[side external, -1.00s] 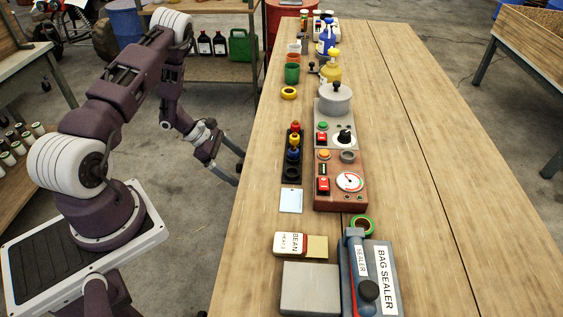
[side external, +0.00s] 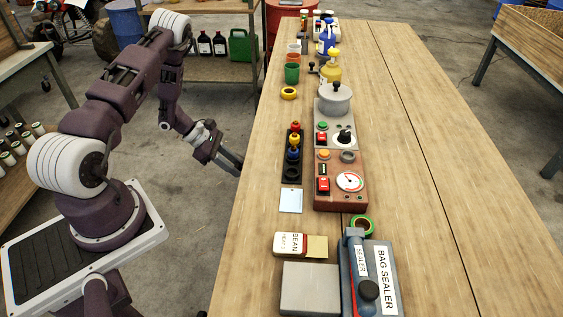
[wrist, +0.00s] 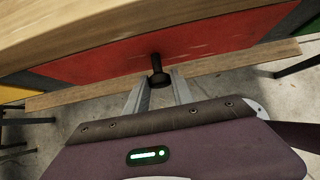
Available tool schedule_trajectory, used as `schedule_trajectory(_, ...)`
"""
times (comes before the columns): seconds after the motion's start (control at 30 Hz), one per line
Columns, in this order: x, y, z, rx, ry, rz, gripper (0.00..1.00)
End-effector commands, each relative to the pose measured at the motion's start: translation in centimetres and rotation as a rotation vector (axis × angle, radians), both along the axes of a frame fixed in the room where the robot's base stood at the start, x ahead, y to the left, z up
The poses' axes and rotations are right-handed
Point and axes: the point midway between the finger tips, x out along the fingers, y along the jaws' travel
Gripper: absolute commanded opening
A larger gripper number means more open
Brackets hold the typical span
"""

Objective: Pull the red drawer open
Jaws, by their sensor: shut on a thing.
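The red drawer (wrist: 110,62) shows its front under the bench top in the wrist view. A dark round knob (wrist: 157,66) sticks out from the middle of its front. My gripper (wrist: 160,82) has a finger on each side of the knob and is shut on it. In the side external view my gripper (side external: 239,163) is at the left edge of the bench, its tips partly hidden by the edge. The drawer itself is hidden there. The front looks level with the bench frame; I see no clear gap.
A yellow front (wrist: 10,94) lies left of the red one and a green front (wrist: 306,14) to the right. The bench top (side external: 420,170) carries a bag sealer (side external: 383,275), control boxes and a pot. The floor in front of the bench is clear around my gripper.

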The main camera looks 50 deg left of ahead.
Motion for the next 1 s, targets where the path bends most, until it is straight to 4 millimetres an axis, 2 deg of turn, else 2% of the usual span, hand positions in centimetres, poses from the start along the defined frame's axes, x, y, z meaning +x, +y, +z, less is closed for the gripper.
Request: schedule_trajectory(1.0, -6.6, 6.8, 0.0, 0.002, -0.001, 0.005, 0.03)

========================

Given request
Write the lines again exactly, beginning at the line that has "The poses' axes" and stopping after the line that has "Objective: Pull the red drawer open"; include no other lines.

Final answer
The poses' axes and rotations are right-handed
Point and axes: the point midway between the finger tips, x out along the fingers, y along the jaws' travel
Gripper: absolute commanded opening
A larger gripper number means more open
Brackets hold the typical span
"""

Objective: Pull the red drawer open

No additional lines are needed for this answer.